[start]

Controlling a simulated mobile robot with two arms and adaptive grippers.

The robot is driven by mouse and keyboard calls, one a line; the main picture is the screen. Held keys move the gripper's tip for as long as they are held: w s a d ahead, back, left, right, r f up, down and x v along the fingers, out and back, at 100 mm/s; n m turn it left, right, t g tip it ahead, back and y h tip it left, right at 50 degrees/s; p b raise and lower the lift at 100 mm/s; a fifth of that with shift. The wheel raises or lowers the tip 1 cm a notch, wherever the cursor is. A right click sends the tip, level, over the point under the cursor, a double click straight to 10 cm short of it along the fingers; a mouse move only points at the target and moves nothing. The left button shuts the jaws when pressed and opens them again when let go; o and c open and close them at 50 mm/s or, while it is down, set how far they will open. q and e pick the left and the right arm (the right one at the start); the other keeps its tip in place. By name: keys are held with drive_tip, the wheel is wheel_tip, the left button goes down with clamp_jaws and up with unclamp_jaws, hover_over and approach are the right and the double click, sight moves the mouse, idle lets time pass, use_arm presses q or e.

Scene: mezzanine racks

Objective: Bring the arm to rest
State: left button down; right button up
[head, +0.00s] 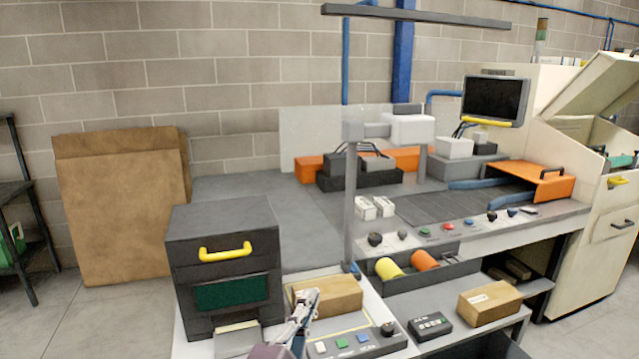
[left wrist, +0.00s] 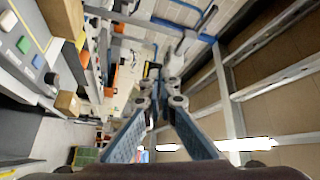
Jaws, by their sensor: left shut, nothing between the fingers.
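My left gripper (head: 307,300) comes in at the bottom middle of the head view, in front of a brown box (head: 340,296) on the light worktop. Its fingers are closed together and hold nothing. In the left wrist view the two fingers of my left gripper (left wrist: 161,80) converge, with nothing between them. I cannot tell whether the gripper touches the box. The right gripper is not in view.
A dark cabinet (head: 225,262) with a yellow handle stands just left of the gripper. A button panel (head: 345,343) lies to its right. A grey post (head: 350,210) rises behind the box. Another box (head: 490,302) sits further right.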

[end]

### Goal:
From the line containing "Objective: Bring the arm to rest" down to the final line of the listing above, write out only those lines exactly as they are, minus the pictures.

### Exercise output:
Objective: Bring the arm to rest
State: left button down; right button up
[head, +0.00s] 
[left wrist, +0.00s] 
Jaws, by their sensor: left shut, nothing between the fingers.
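My left gripper (head: 307,300) comes in at the bottom middle of the head view, in front of a brown box (head: 340,296) on the light worktop. Its fingers are closed together and hold nothing. In the left wrist view the two fingers of my left gripper (left wrist: 161,80) converge, with nothing between them. I cannot tell whether the gripper touches the box. The right gripper is not in view.
A dark cabinet (head: 225,262) with a yellow handle stands just left of the gripper. A button panel (head: 345,343) lies to its right. A grey post (head: 350,210) rises behind the box. Another box (head: 490,302) sits further right.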

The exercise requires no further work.